With respect to (c), the primary basis for the Specifications Task Force Phase Two to recommend (or not) adoption of a stakeholder-requested specification should be the extent to which it considers that such a specification will “add value” to the application of the classification system in meeting stakeholders’ needs. In this context, “value” reflects the requirements for quality of information, as identified by the Revision Task Force in its report on Specifications and Guidelines (ECE/ENERGY/GE.3/2009/7). These requirements include: relevance, reliability, coherence, materiality and ease of preparation and use.

With respect to (d), the Specifications Task Force Phase Two intentionally included representation from CRIRSCO and SPE so that the most appropriate approach to dealing with requests for specifications could be considered in consultation with these bodies. As noted above, CRIRSCO and SPE have the primary responsibility for the provision of UNFC-2009 specifications that are commodity-specific.
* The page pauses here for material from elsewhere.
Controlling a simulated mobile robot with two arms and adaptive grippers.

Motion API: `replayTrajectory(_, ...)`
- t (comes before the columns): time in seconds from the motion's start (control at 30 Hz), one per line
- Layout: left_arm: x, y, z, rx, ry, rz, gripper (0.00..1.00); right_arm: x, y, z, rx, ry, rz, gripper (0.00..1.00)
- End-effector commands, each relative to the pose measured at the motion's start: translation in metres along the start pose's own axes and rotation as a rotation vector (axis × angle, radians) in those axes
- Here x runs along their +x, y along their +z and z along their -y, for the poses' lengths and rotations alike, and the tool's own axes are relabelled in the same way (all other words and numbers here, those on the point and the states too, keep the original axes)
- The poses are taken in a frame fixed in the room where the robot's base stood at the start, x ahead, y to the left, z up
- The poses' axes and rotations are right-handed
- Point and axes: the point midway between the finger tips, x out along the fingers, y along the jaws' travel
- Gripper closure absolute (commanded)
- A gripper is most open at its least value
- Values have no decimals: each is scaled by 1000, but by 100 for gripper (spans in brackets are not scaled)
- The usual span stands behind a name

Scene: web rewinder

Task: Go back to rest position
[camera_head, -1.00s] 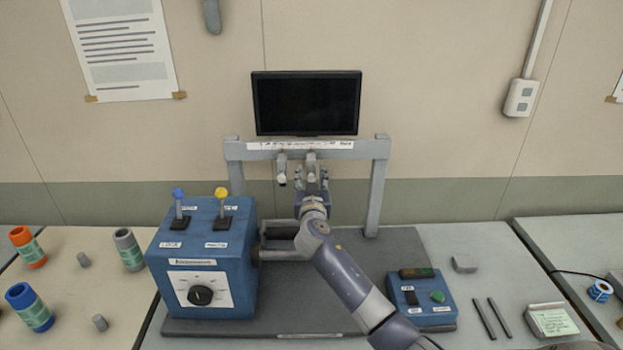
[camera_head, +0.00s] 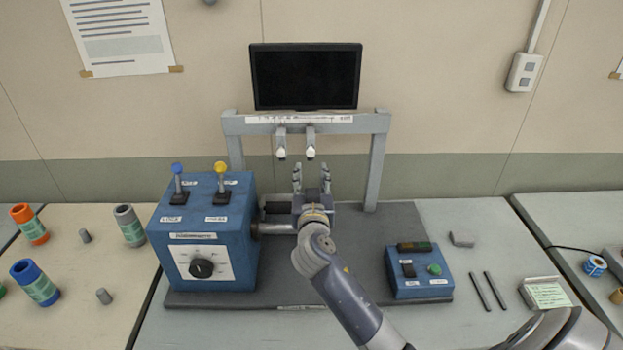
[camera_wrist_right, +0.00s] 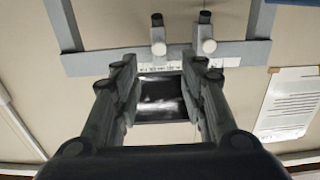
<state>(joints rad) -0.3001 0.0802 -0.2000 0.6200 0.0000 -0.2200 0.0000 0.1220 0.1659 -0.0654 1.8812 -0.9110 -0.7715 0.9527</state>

To the extent that generic specifications are deemed appropriate for UNFC-2009, these should be developed by the Specifications Task Force Phase Two in cooperation with CRIRSCO and SPE, respecting the philosophy of keeping the UNFC-2009 as simple as possible and using plain language, in line with the recommendations of the Specifications Task Force Phase One report. The Specifications Task Force Phase Two has no mandate to develop “detailed guidance” at this time.

Specifications for Application of UNFC-2009 – Draft Reports prepared by the Specifications Task Force Phase Two the Expert Group, Second Session, 6-8 April 2011

Please note: These two draft documents were prepared as the “basis for discussion” at the second session of the Expert Group on Resource Classification and do not, as yet, represent a consensus view of the Specifications Task Force Phase Two There are a number of issues that are subject to significant divergence of opinions at this time, and the intention of releasing these draft documents was to open up the discussion to the Expert Group in order to obtain additional feedback on the appropriate way forwards, before attempting to achieve a consensus within the Specifications Task Force. In addition, both the Committee for Mineral Reserves International Reporting Standards (CRIRSCO) and the Society of Petroleum Engineers (SPE) have identified specification issues raised by UNFC stakeholders that they wish to consider further from a commodity-specific perspective. No final recommendations will be made by the Specifications Task Force until that process has been completed.